Let's understand the preceding query:

params is the placeholder where you can pass the parameters to your function, similar to how you use parameters inside a method signature in other languages. Inside the script parameter, you write your complete logic.

This script iterates through each document that has Java mentioned in the skills, and for each document, it fetches all the skills and stores them inside the skill_array variable. Finally, each skill that we have passed inside the params section is compared with the skills inside skill_array. If this matches, the value of the final_score variable is incremented with the value of the total_experience field of that document. The score calculated by the script score will be used to rank the documents because boost_mode is set to replace the original _score value.

Do not try to work with the analyzed fields while writing the scripts. You might get weird results. This is because, had our skills field contained a value such as "core java", you could not have got the exact matching for it inside the script section. So, the fields with space-separated values need to be set as not_analyzed or the keyword has to be analyzed in advance.

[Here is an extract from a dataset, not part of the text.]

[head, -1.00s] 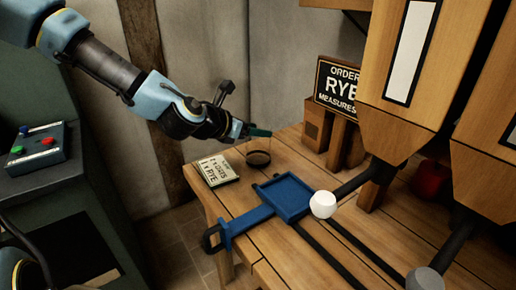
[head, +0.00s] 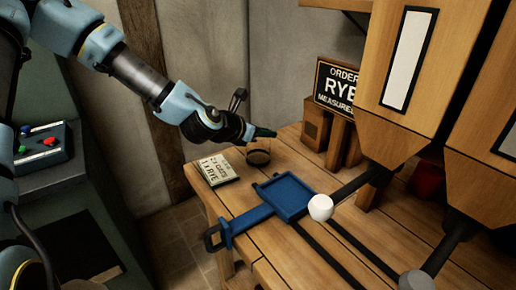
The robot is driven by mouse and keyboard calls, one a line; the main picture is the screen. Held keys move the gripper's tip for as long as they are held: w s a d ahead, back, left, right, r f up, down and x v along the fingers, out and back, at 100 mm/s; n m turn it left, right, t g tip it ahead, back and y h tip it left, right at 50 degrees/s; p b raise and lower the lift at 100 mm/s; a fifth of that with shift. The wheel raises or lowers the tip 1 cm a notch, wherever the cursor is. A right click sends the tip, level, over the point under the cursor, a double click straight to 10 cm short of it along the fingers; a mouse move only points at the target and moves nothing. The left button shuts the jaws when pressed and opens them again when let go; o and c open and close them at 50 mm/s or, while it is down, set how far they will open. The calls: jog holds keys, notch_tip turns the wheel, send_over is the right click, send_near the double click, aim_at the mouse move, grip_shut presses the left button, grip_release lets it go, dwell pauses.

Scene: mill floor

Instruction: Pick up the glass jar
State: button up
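The glass jar (head: 258,157) stands upright on the wooden table near its back left corner, with something dark in its lower part. My gripper (head: 264,133) reaches in from the left, with its fingertips at the jar's upper part. The wrist and fingers hide part of the rim. The fingers are small and dark, and I cannot tell whether they are apart or closed, or whether they touch the glass.
An order card (head: 219,167) lies left of the jar. A blue tray slide (head: 290,197) with a handle sits in front. A sign (head: 338,84) and wooden hoppers (head: 405,125) stand right. A control box with buttons (head: 42,147) is far left.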

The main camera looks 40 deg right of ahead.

To write these script functions, you need to have some command over groovy scripting. However, if you find it complex, you can write these scripts in other languages, such as python, using the language plugin of Elasticsearch. More on this can be found here: https://github.com/elastic/elasticsearch-lang-python

For a fast performance, use Groovy or Java functions. Python and JavaScript code requires the marshalling and unmarshalling of values that kill performances due to more CPU/memory usage.

Java example

The previous query can be implemented in Java in the following way:

First, you need to import the following classes into your code:

import org.elasticsearch.action.search.SearchResponse;

import org.elasticsearch.client.Client;

import org.elasticsearch.index.query.QueryBuilders;

import org.elasticsearch.index.query.functionscore.*;

import org.elasticsearch.script.Script;

Then, the following code snippets can be used to implement the query:

String script = "final_score=0; skill_array =            doc['skills'].toArray(); "

        + "counter=0; while(counter<skill_array.size())"

        + "{for(skill in skill_array_provided)"

        + "{if(skill_array[counter]==skill)"

        + "{final_score =     final_score+doc['total_experience'].value};};"

        + "counter=counter+1;};return final_score";

 

ArrayList<String> skills = new ArrayList<String>();

  skills.add("java");

  skills.add("python");

 

Map<String, Object> params = new HashMap<String, Object>();

  params.put("skill_array_provided",skills);

  FunctionScoreQueryBuilder functionQuery = new

 

FunctionScoreQueryBuilder(QueryBuilders.termQuery("skills", "java"))

    .add(new ScriptScoreFunctionBuilder(new Script(script,   ScriptType.INLINE, "groovy", params))).boostMode("replace");

 

SearchResponse response =   client.prepareSearch().setIndices(indexName)

        .setTypes(docType).setQuery(functionQuery)

        .execute().actionGet();

As you can see, the script logic is a simple string that is used to instantiate the Script class constructor inside ScriptScoreFunctionBuilder.

Decay functions - linear, exp, gauss

We have seen the problems of restricting the range of experience and distance that could result in getting zero results or no suitable candidates. May be a recruiter would like to hire a candidate from a different province because of a good candidate profile. So, instead of completely restricting with the range filters, we can incorporate sliding-scale values such as geo_location or dates into _score to prefer documents near a latitude/longitude point or recently published documents.

Function score provide to work with this sliding scale with the help of three decay functions: linear, exp (that is, exponential), and gauss (that is, Gaussian). All three functions take the same parameter as shown in the following code and are required to control the shape of the curve created for the decay function: origin, scale, decay, and offset.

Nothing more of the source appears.